Investors are also showing leadership on climate change. As part of organizational effort like the Ceres Declaration, investors are also putting their money where their mouth is and supporting carbon pricing and clean energy initiatives.
The fossil fuel industry is under threat both from distributed generation of renewable power and from the burgeoning realization that their assets will end up being stranded. In 2014, the Bank of England said unequivocally that the “vast majority of reserves are unburnable.” In May, Barclays bank downgraded the bonds of the entire US utility sector. Some utilities are even abandoning their fossil fuel assets in favor of renewables. This is the case for German utility E.On and U.S., utility NRG which has committed to cutting its carbon emissions by 50 percent by 2030 and 90 percent by 2050.
The business case for collaboration has been building for years and in 2014 the message appears to be getting through.

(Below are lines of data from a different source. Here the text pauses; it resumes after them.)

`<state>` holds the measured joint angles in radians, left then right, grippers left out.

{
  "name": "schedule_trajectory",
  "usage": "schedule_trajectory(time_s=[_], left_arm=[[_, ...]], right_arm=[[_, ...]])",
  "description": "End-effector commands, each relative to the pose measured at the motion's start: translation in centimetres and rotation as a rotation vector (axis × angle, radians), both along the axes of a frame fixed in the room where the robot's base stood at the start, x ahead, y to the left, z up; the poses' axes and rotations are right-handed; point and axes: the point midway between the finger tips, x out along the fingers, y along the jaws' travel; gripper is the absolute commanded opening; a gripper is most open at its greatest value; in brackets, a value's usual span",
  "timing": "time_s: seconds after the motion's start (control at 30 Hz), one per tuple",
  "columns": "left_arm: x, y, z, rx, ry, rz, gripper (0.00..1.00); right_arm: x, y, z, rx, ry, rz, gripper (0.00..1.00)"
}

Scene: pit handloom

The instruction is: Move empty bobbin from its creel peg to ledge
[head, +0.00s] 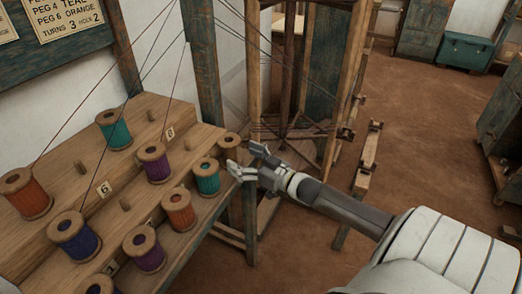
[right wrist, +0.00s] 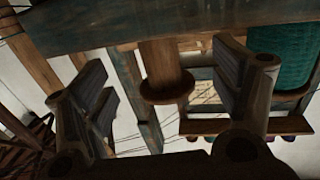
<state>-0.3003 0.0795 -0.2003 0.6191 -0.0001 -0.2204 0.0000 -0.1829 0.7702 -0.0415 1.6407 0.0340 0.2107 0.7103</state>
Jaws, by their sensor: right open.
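The empty bobbin (head: 230,146), bare brown wood without thread, stands at the right end of the stepped wooden creel (head: 60,232), partly hidden by my right gripper. My right gripper (head: 246,160) is open, with its fingers close to this bobbin. In the right wrist view the bare bobbin (right wrist: 163,68) shows between the two spread fingers, with a gap on each side; I cannot tell whether it is fully between them in depth. Its peg is hidden. I cannot tell for sure which board is the ledge. My left gripper is not in view.
A teal-thread bobbin (head: 207,177) stands just left of the gripper. Orange (head: 179,209) and purple (head: 154,163) bobbins stand nearby, with threads rising from several others. The loom frame (head: 345,85) is behind. Open floor (head: 430,130) lies to the right.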

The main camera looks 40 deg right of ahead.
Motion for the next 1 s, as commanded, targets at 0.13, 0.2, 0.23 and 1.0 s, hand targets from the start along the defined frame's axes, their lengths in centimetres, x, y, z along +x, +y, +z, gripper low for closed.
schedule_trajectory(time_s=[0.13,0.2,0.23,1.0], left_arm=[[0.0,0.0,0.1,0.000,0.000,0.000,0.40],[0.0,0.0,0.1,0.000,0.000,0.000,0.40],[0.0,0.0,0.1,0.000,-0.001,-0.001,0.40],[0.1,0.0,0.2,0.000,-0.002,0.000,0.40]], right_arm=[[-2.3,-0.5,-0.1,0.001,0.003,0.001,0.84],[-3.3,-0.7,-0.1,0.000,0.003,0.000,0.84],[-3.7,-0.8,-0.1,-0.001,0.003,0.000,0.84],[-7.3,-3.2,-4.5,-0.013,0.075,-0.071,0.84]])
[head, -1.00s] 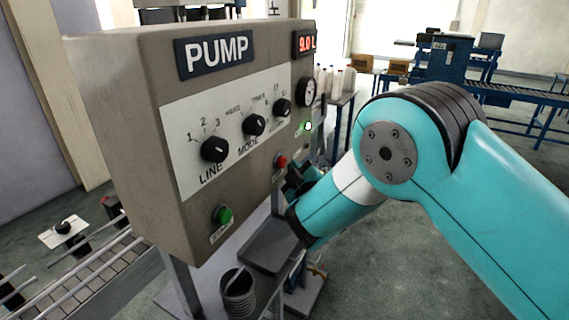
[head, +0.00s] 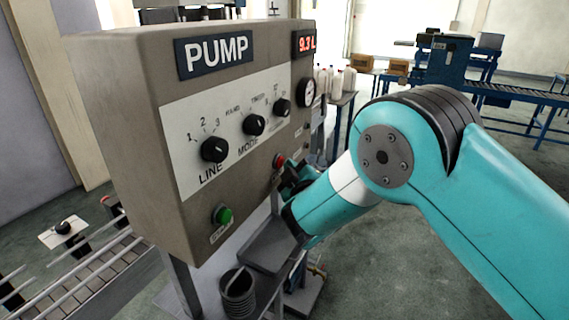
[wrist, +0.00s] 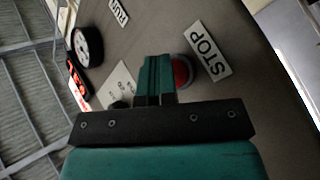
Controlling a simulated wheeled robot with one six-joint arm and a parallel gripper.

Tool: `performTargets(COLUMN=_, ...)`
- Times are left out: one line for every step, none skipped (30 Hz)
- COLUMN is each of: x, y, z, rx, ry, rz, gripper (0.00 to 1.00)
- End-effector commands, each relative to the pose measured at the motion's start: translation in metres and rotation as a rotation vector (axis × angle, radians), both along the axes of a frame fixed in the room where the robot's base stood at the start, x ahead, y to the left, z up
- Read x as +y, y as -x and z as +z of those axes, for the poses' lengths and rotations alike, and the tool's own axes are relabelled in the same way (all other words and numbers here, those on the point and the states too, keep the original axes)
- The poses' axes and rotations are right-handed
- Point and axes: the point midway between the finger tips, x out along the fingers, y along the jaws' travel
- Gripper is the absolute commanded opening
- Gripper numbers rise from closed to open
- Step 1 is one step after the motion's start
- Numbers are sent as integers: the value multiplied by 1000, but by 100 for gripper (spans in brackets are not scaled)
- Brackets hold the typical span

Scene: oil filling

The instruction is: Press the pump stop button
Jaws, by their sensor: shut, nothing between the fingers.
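The red stop button (head: 279,161) is on the lower right of the grey pump panel (head: 130,120). In the wrist view the red button (wrist: 181,72) shows beside a STOP label (wrist: 208,50), partly hidden behind the fingers. My gripper (wrist: 158,62) is shut and empty, its fingertips over the left part of the button in that view. In the head view my gripper (head: 290,176) is small and dark, just beside the button. I cannot tell whether the fingertips touch it. The display (head: 305,43) appears to read 9.3 L.
A green button (head: 222,215) sits lower left on the panel. Several black knobs (head: 254,125) and a round gauge (head: 306,92) are higher up. A grey coiled container (head: 238,292) stands below. A roller conveyor (head: 100,280) runs at lower left.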

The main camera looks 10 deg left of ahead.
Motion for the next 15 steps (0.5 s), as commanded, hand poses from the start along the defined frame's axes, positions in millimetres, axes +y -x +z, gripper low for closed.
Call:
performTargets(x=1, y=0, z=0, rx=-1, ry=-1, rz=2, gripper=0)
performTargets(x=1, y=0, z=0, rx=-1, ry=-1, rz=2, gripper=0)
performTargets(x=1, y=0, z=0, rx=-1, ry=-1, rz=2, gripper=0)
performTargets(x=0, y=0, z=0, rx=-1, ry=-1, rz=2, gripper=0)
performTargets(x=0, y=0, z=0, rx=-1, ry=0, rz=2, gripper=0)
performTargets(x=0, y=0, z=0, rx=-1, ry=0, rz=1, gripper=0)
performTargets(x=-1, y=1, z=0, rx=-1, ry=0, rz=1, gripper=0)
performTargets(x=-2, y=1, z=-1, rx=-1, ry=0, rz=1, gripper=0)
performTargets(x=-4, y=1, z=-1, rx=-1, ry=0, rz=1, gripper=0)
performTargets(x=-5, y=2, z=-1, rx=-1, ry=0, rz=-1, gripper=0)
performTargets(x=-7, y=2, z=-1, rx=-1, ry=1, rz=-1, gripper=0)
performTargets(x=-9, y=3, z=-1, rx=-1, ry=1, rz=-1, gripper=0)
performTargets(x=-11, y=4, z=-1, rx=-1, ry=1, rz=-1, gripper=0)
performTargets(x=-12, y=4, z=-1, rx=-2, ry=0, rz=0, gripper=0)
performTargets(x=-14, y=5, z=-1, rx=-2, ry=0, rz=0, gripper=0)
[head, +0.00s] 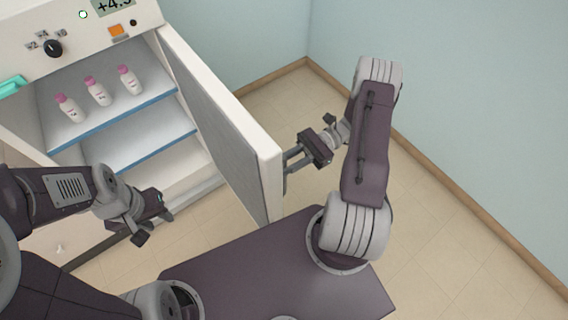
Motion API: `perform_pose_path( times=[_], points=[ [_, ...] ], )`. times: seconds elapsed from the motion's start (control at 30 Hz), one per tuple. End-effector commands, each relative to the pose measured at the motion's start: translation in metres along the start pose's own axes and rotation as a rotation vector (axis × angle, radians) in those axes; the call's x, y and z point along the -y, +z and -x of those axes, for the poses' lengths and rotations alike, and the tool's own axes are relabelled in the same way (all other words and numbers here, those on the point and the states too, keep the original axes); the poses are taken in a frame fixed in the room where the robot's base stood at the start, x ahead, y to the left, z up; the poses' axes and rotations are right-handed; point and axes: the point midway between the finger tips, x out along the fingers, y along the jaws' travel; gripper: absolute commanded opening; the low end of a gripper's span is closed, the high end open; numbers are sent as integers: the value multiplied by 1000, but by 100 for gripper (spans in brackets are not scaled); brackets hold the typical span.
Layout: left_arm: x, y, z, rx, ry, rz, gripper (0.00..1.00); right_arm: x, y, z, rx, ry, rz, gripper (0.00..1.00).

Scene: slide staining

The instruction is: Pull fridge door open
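The fridge (190,185) stands at the upper left. Its door (222,125) is swung wide open toward me, and shelves and bottles show inside. My right gripper (289,161) is at the outer face of the door, near its free edge. Its fingertips reach a grey part there, perhaps the handle, but the door edge partly hides them, so I cannot tell if they are closed on it. My left gripper (154,229) is open and empty in front of the fridge opening, to the left of the door.
Three white bottles with pink caps, one of them the middle bottle (98,92), stand on the upper shelf (130,106). A control panel with a knob (53,48) is above. The right wall (450,100) bounds clear tiled floor (440,240).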

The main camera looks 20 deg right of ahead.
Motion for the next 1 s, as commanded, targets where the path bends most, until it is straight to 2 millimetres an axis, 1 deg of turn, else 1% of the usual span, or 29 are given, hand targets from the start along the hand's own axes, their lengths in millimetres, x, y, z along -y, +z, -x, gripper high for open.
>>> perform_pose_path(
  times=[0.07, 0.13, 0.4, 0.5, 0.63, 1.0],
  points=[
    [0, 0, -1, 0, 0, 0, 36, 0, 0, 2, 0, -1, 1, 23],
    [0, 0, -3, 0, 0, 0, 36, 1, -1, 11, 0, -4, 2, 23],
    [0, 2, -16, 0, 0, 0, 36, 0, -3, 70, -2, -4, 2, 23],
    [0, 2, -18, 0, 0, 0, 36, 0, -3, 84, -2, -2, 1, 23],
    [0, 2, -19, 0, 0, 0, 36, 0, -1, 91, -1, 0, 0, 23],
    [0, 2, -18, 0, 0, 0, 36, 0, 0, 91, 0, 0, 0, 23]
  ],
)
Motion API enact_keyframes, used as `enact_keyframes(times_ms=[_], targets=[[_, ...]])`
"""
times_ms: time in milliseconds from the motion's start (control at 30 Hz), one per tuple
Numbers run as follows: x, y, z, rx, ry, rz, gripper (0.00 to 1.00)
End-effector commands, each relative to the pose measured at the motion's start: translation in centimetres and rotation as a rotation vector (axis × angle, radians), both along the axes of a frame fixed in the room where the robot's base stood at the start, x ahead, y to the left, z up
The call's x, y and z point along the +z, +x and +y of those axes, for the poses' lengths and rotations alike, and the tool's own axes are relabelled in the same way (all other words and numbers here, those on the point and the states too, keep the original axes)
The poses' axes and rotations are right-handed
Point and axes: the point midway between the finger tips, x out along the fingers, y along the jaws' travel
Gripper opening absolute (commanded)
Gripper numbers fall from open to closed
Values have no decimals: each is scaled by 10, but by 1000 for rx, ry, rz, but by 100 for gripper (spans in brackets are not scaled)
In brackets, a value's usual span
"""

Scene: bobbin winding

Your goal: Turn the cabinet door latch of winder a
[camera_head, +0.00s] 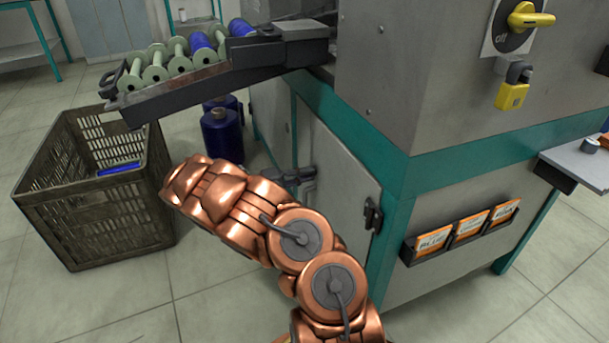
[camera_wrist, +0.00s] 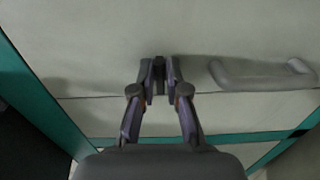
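In the wrist view, my gripper (camera_wrist: 161,72) is at the pale cabinet door (camera_wrist: 90,50), its two fingertips close together. A small dark piece, apparently the door latch (camera_wrist: 160,80), fills the narrow gap between them. A grey bar handle (camera_wrist: 262,76) is to the right of the fingers, apart from them. In the head view, the door (camera_head: 342,180) of the grey and teal winder is partly behind my copper arm. Dark grey fittings (camera_head: 300,174) show at its left side; I cannot tell there which part is latch and which is gripper.
A slatted crate (camera_head: 125,210) stands on the floor at left. A tray of bobbins (camera_head: 180,88) juts out above. Blue thread cones (camera_head: 222,135) stand behind my arm. A rack of orange cards (camera_head: 465,228) and a yellow padlock (camera_head: 512,95) are on the winder's right face.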

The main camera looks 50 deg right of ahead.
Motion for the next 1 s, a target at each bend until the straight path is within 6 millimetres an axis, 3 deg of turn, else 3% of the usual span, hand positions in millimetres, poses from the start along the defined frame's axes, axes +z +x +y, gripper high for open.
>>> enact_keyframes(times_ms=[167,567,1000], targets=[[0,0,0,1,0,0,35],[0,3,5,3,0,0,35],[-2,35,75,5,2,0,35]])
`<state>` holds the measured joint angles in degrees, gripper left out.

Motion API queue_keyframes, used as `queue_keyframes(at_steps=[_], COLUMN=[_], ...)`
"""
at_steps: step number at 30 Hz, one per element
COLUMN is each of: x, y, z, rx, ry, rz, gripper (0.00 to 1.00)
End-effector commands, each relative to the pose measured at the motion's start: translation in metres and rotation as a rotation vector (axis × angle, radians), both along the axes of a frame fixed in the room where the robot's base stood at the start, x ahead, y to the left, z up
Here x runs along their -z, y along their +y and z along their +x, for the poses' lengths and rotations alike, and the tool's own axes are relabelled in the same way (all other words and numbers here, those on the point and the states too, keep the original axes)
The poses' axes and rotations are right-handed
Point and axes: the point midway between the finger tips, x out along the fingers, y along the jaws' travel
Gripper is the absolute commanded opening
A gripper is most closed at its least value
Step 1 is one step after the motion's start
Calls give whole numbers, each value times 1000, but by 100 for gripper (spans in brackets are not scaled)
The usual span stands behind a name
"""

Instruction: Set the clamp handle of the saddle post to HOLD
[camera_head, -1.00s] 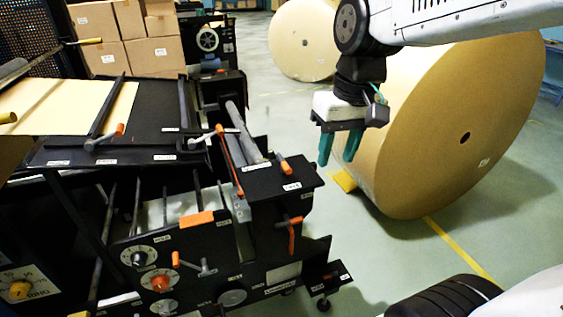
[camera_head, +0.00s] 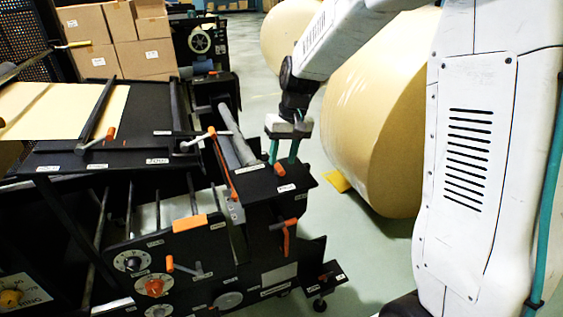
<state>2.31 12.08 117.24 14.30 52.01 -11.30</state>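My gripper (camera_head: 283,158) points down with its two teal fingers apart and nothing visible between them. It is over the right end of the black machine. A small orange-tipped handle (camera_head: 279,168) on the machine's top right plate shows just below the fingertips; I cannot tell whether they touch it. Another orange handle (camera_head: 286,238) hangs on the front face below that plate. The small white labels are too small to read, so I cannot tell which handle is the saddle post's clamp or where HOLD is marked.
Orange-handled levers (camera_head: 198,140) and a grey roller (camera_head: 238,148) lie left of my gripper. A large kraft roll (camera_head: 375,130) stands behind on the floor. Dials (camera_head: 153,286) are on the machine's front. Clear floor (camera_head: 350,250) lies right of the machine.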

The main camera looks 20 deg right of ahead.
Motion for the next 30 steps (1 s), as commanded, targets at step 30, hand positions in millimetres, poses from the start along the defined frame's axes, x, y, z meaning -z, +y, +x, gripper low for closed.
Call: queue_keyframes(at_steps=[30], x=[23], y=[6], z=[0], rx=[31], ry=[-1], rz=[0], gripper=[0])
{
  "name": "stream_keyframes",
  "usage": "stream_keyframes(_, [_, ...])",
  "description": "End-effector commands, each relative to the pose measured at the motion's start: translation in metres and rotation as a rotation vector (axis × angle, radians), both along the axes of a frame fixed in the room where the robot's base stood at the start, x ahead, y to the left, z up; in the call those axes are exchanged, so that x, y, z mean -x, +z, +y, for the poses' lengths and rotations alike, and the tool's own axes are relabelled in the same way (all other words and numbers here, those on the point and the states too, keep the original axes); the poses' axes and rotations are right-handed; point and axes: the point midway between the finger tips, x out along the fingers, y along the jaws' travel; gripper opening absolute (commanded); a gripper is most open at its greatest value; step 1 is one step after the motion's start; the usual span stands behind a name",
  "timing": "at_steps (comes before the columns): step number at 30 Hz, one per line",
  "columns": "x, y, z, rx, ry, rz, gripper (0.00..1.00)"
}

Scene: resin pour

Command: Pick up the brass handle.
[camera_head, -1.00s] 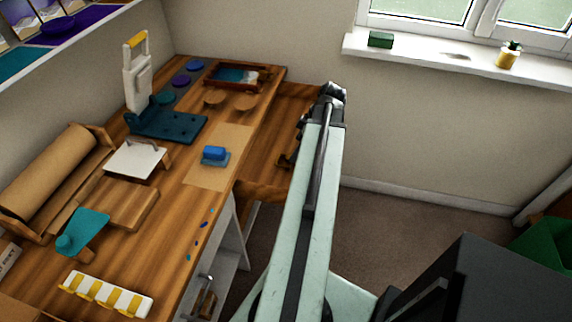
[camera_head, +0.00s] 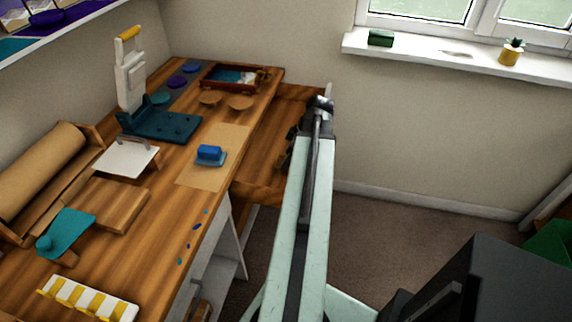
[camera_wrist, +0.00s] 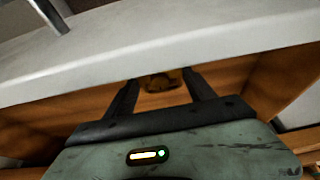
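My gripper shows in the wrist view (camera_wrist: 160,88), its two dark fingers spread apart. A small brownish-gold thing (camera_wrist: 162,81) lies in the gap between them, farther off, inside a wooden space; it may be the brass handle, but I cannot tell for sure. No clear gap or contact with the fingers can be made out. In the head view my arm reaches away past the bench's right side, and its gripper fingers cannot be made out there. Dark brown items in the wooden compartment at the bench's far right are partly hidden by my arm.
A pale slab edge (camera_wrist: 180,45) crosses above my fingers in the wrist view. The wooden bench (camera_head: 105,248) holds a blue block (camera_head: 209,152), a teal press base (camera_head: 165,126) and a paper roll (camera_head: 40,168). A dark box-like thing (camera_head: 480,285) stands at lower right. Floor shows between.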

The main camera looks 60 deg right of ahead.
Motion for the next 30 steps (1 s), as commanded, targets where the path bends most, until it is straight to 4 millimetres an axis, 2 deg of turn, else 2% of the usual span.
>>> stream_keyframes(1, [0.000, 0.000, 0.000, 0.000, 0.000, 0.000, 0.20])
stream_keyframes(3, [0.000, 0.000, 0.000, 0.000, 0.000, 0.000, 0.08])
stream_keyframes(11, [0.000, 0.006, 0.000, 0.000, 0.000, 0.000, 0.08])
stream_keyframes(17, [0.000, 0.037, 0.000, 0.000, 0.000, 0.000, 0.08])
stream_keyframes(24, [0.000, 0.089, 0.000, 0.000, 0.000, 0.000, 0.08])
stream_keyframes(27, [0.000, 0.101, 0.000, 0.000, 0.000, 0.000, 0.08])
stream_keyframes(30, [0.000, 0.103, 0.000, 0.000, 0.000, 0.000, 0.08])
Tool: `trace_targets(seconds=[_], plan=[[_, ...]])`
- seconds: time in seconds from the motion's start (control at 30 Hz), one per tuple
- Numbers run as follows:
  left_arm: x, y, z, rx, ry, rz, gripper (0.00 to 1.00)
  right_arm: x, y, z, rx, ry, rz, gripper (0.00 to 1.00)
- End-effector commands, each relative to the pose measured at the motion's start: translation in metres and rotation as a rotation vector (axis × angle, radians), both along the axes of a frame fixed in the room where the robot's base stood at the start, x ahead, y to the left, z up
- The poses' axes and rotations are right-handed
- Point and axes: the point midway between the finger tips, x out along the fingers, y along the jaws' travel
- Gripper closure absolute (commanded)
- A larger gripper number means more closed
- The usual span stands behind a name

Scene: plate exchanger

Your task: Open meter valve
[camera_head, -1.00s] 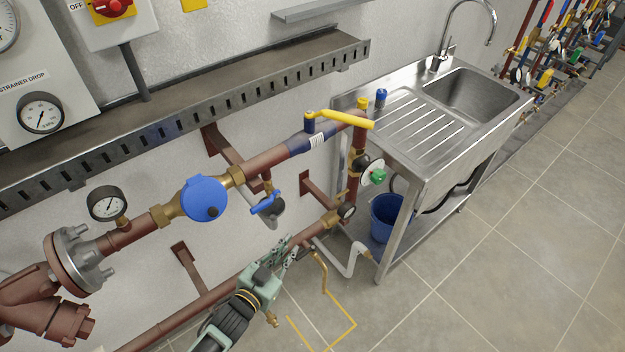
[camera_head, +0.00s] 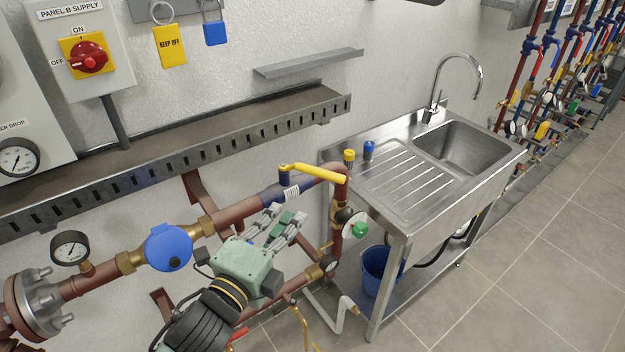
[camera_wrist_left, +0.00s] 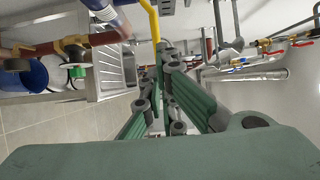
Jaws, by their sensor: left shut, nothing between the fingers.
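The valve has a yellow lever (camera_head: 318,174) on a blue body (camera_head: 272,194), in the pipe to the right of the round blue meter (camera_head: 169,248). The lever points right, towards the pipe elbow. In the left wrist view the lever (camera_wrist_left: 153,20) shows at the top, with the blue body (camera_wrist_left: 103,12) to its left. My left gripper (camera_head: 287,214) is shut and empty, just below and in front of the valve. In the wrist view its fingers (camera_wrist_left: 164,52) appear near the lever; whether they touch it I cannot tell. My right gripper is not in view.
A slotted metal tray (camera_head: 180,146) runs along the wall above the pipe. A steel sink (camera_head: 465,145) stands at the right, with a blue bucket (camera_head: 375,270) below it. A green-handled valve (camera_head: 360,230) sits on the vertical pipe. The right floor is clear.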

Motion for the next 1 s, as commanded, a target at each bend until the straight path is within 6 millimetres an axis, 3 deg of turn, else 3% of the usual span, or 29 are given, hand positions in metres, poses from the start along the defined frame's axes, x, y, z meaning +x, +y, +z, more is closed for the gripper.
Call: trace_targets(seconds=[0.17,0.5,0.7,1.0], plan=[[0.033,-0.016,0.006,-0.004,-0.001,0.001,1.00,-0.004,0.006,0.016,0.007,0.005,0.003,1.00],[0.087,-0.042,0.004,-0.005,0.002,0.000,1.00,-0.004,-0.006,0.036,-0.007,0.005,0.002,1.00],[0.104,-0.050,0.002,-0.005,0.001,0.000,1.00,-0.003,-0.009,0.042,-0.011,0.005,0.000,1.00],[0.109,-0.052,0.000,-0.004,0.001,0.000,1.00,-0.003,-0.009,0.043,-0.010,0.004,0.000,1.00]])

Collaboration is key to a sustainable supply chain and it is becoming increasingly apparent that we need collaboration to drive innovation and build a sustainable future.
Other collaborative efforts this year included the
Natural Capital Business Hub, the new Closed Loop Fund, and a
business/government pledge to eliminate deforestation by 2030.
At the UN Climate summit in New York City last September, companies made a total of eleven major pledges including efforts to decrease deforestation, and support carbon pricing.
Changes in palm oil plantations are one of the great sustainability success stories of 2014. The efforts to monitor and pressure disreputable players in the palm oil industry have succeeded in securing pledges to reduce deforestation and protect the habitat of endangered animals like the Orangutan.